A: Naked shorting is when an investor sells the shares without borrowing them first, agreeing to deliver them at a fixed time. The seller buys the shares once the price has fallen and before he has to deliver them to the buyer.
In essence, what investors do here is to sell on the basis that they do not need to provide stock for, say, 5, 10 or 20 trading days. This is known as a 'naked short', where you short with no way to deliver the actual share certificate.
For instance, if you sell a share you don't own you then have a certain amount of time, depending on the length of the T+ (E.g T+3, would be 3 working days) accounting period, to buy it back before the broker required the certificate on settlement. If the share declines in price in the interim, and you are able to buy the share back at a lower price, you then keep the difference. If, on the other hand, the share rises in price, you will have to pay more for the share than you originally received, i.e. so you would end up with a loss. The more time you have to settle the more time you have for the shares in the company to fall, allowing you to buy in physical stock with which to settle.
However, this is a very risky tactic, and can prove embarrassing, complicated and expensive, as well as being illegal in the USA. Indeed, there are very few agency (private client) brokers who will now deal with you on an extended T+ relationship.
Also, naked shorting causes problems as it can mean more shares are being bought and sold than actually exist. If sufficient people do this it can drive the share price down. We all remember the Plummer on the AIM market, who had twice as many shorts against his company, than the company had shares in circulation, that caught the market out and it was the punter who lost out, and it showed just what a fiddle naked shorting can be.
Also, profits from shorting when one actually deals in physical stock are subject to capital gains tax (CGT). Unless you are interested in shorting very small or illiquid stocks - particularly Ofex stocks - then there are much more attractive ways of shorting than dealing through a broker. The most convenient way to short sell is through a CFD or spread bet.
US hedge funds have been seen to be the worst hedge fund culprits and have been blamed for helping to bring down the share price of the now bankrupt Lehman Brothers. Naked Selling is illegal in the USA.
Q.: What about using a covered short to hedge against my core shareholdings going down in the short-term?

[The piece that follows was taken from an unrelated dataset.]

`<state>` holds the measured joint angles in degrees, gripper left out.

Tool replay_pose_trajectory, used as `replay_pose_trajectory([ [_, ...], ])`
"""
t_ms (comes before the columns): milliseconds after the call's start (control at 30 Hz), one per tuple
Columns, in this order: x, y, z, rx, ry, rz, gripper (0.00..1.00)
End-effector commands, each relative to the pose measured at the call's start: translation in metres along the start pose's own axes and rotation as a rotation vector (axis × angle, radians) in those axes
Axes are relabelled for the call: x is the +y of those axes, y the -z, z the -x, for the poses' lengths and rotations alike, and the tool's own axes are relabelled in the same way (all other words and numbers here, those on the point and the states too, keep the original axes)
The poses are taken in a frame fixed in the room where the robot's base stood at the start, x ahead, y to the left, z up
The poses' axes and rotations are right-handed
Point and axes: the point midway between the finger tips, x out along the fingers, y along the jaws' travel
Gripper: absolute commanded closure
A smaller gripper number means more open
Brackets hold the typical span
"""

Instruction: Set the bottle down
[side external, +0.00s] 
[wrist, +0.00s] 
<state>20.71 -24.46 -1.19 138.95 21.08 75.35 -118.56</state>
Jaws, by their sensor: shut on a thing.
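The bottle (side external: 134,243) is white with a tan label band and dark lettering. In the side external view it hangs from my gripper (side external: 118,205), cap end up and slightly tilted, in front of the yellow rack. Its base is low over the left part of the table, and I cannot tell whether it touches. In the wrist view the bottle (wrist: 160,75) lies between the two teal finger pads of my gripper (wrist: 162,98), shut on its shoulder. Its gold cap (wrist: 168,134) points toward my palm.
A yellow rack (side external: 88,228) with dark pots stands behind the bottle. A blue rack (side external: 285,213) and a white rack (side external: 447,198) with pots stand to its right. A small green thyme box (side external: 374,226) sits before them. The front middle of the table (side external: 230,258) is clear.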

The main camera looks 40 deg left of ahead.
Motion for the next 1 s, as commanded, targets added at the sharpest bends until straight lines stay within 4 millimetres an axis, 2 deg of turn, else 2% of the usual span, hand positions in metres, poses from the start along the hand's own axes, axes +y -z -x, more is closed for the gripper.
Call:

A: I trust you would want to do this as a hedge against your position in a downward movement and protect profits. You can do this but if you're worried your stock is going to go down, I'd just place a stop order to sell the stocks, then re-buy them later. Shorting against the box means you're always guaranteed to lose money, since you cannot gain any value, and you're paying double commissions (and possible margin maintenance).
Q.: But don't stocks tend to rise in the long run?
A: Maybe but what happens if you missed the days the FTSE or Dow dropped by some 3% or greater and manage to retain the gains the index made? What would happen if you practiced some form of risk management coupled with some basic technical analysis or macro trigger that would have kept you out of the market when it was clearly a bear market? The long-term impact of missing the worst days is staggering. If you invested $10 in the Dow Jones in 1928 and simply held it to the valuation period it would now be worth $479.21. If during that period you had missed the good months - defined as those with a return of 10% or bigger you would have a portfolio valued at $17.32. If you had missed the bad months with declines of 10% or over your investment portfolio would be worth some $44,100!!
Q.: I still can't understand 'naked' short-selling...
A: Ok, let's suppose you bought some shares on the market today, and tomorrow something happens that causes you to decide to sell them. That's fine, isn't it?
Actually, if you sell tomorrow, you're selling shares you don't own. You made the contractual agreement to buy the shares today, but assuming you traded on standard T+3 settlement terms, the shares and the money only actually change hands on Thursday. The reason for this 3 day settlement period is to allow time to deal with the fiddly operational side of share transactions: account transfers, registry instructions and so on. Tomorrow, you're still the legal owner of the money and the seller is still the legal owner of the shares. You're contractually obliged to exchange them on Thursday, but you haven't actually exchanged them yet - just as e.g. if you exchange contracts to sell a house, you're still the legal owner of the house until the day of completion, but contractually obliged to complete on that day.
So assuming it's OK for you to buy shares today and sell them tomorrow, it's OK for you to sell shares that you don't yet own, on the basis that you're contractually entitled to receive them before you have to hand them over to the person you sold them to (which happens when tomorrow's trade settles on Friday).
In other words, normal long-only trading doesn't actually use a "you can only sell shares you own" rule, but a "you can only sell shares you own or are contractually entitled to receive before your sale settles" rule. Broker accounts generally hide that from you quite effectively, presenting a near-perfect illusion (*) that you own the shares from the moment you buy to the moment you sell, but the reality is that your legal ownership runs from 3 days after you buy to 3 days after you sell.
The other important ingredient is the legal nature of a stock loan agreement. If you 'borrow' shares under such an agreement, it's not like borrowing a lawnmower from your neighbour, where your neighbour retains legal ownership of the lawnmower throughout and you merely get to use it for a while. Legally speaking, despite the 'stock loan' name of the agreement, it's not borrowing at all; instead, the 'lender' transfers legal ownership to the 'borrower' in exchange for the latter accepting various contractual obligations, typically including payment of an ongoing fee, the obligation to make good certain financial consequences of not owning the shares (such as not receiving dividends from the company), and the obligation to deliver the same number of the same type of share back to the 'lender' on demand.
In other words, basically the 'borrower' is buying legal ownership of the shares off the 'lender', but paying for them with those contractual obligations instead of the more normal share-selling contractual obligation to deliver cash on the settlement date.
The net result is that the short-seller who 'borrows' shares under a stock loan agreement and sells them is selling shares he or she does already legally own, or at least is contractually entitled to receive before the sale settles. The legal ownership position is little different from that of the long-only investor who sells not long after buying, and so it is hard to make a convincing case that they're 'selling shares they don't own' any more than that investor is.
(*) The main imperfection is that if you wish to sell and withdraw the sales proceeds from the account, you'll generally have to wait until the trade settles - brokers generally won't hand out cash they haven't actually received yet!
The simplest form naked short selling involves buying the shares back later the same day in which case you can match the share transfers for the buy and the sell in three days time. The alternative but more complicated way, is to vary the settlement period. To explain this we have to go back to the house example - just as people purchasing a home may ask for some additional time because they have not yet sold their current property (and as of yet do not have enough money to buy the new home), likewise you may be able to negotiate an extended settlement period for a short sale of stock, which will give you additional time in which to buy it back. If all of that sounds a bit hard and fraught with danger, it is.